Das vielleicht schlechteste Ende der Fernsehgeschichte

Gerade bei „Roseanne“ hatte man sich ein neues, ein versöhnliches Ende gewünscht, denn das Finale der Originalserie gehört zu den vielleicht schlechtesten, sicher aber umstrittensten der Fernsehgeschichte. Nach dieser verrückten letzten Staffel, in der die Conners groß im Lotto gewonnen hatten, wurde am Schluss noch einmal alles umgedreht. Der Gewinn war nur ein Traum, die Wirklichkeit sah anders aus: Dan tot, Tante Jacky lesbisch (nicht Oma Beverly) und die Partner der Töchter Darlene und Becky vertauscht. Kein Wunder, dass die Ereignisse der neunten Staffel bei der Wiederaufnahme der Serie einfach ignoriert wurden.

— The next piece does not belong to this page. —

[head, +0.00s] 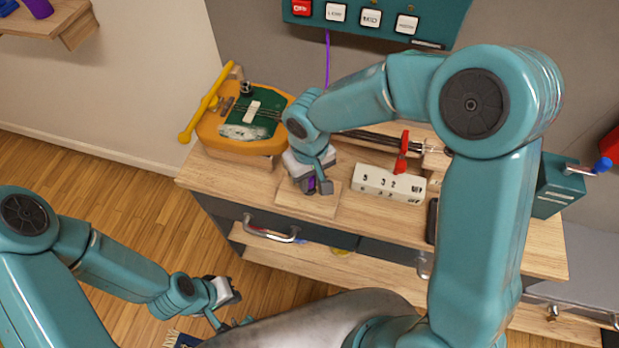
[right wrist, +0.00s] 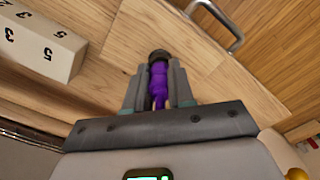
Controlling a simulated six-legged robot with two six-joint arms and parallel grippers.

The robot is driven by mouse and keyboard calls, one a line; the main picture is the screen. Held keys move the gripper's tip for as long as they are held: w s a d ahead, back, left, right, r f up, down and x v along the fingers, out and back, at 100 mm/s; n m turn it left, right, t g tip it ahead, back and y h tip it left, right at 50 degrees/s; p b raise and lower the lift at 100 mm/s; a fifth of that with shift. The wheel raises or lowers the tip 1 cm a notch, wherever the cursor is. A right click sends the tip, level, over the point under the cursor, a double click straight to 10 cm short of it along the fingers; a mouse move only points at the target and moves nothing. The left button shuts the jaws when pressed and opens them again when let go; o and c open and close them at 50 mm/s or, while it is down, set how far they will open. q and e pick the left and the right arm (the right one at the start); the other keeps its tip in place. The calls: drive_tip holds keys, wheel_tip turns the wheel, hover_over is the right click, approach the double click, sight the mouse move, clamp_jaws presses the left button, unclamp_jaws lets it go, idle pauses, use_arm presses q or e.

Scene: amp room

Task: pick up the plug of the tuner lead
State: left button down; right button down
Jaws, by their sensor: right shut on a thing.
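The purple plug of the tuner lead (right wrist: 158,82) sits between the fingers of my right gripper (right wrist: 159,90) in the right wrist view. Its dark end points away from the gripper, over a pale wooden board. In the head view my right gripper (head: 317,186) is low over that board (head: 305,203) on the bench, shut on the plug; only a bit of purple shows there. A purple lead (head: 327,60) hangs from the teal panel (head: 385,28); its lower run is hidden behind my right arm. My left gripper (head: 232,296) is off to the lower left, away from the bench; its jaws are unclear.
A white numbered block (head: 389,185) stands on the bench right of my right gripper, with a red-handled tool (head: 402,155) behind it. A yellow guitar-like body (head: 215,137) lies at the left. Drawer handles (head: 270,232) stick out in front. Open floor lies left.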

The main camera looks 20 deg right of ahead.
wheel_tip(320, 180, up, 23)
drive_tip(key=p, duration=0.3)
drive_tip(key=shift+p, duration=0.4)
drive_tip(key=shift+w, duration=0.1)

Nach Barrs Rauswurf ist der Blick zurück weniger von Nostalgie geprägt als von der Frage: War Roseanne immer so daneben und mir ist es nicht aufgefallen?

Schlimm wird es, wenn Helden der Kindheit verurteilt werden wie Bill Cosby. Wer hätte gedacht, dass der Mann der den gütigen Familienvater Cliff Huxtable so überzeugend darstellte, in seiner Freizeit Frauen betäubte und sexuell nötigte? (Dass die Gynäkologenpraxis der Serienfigur im Keller war, hätte möglicherweise ein Hinweis sein können).

Nie wieder wird man „The Cosby Show“ schauen können, ohne daran zu denken, was Der Hauptdarsteller getan hat. Nie wieder „Roseanne“, ohne zu überlegen, was noch Witz ist und was diskriminierend.

Nicht mehr magisch

Dass der Blick zurück Illusionen zerstören kann, kennt man. Etwa, wenn man Orte der Kindheit besucht und diese plötzlich nicht mehr magisch sind, sondern profan – und sogar traurig. Die Tiere im Zoo? Hinter Gittern. Die Rutschen im Wasserpark? Schäbig und irgendwie grauslich.

Bill Cosby: ein verurteilter Sexualstraftäter. Roseanne: Autorin rassistischer Tweets. Nun sind auch die Fernsehhelden der Kindheit entzaubert.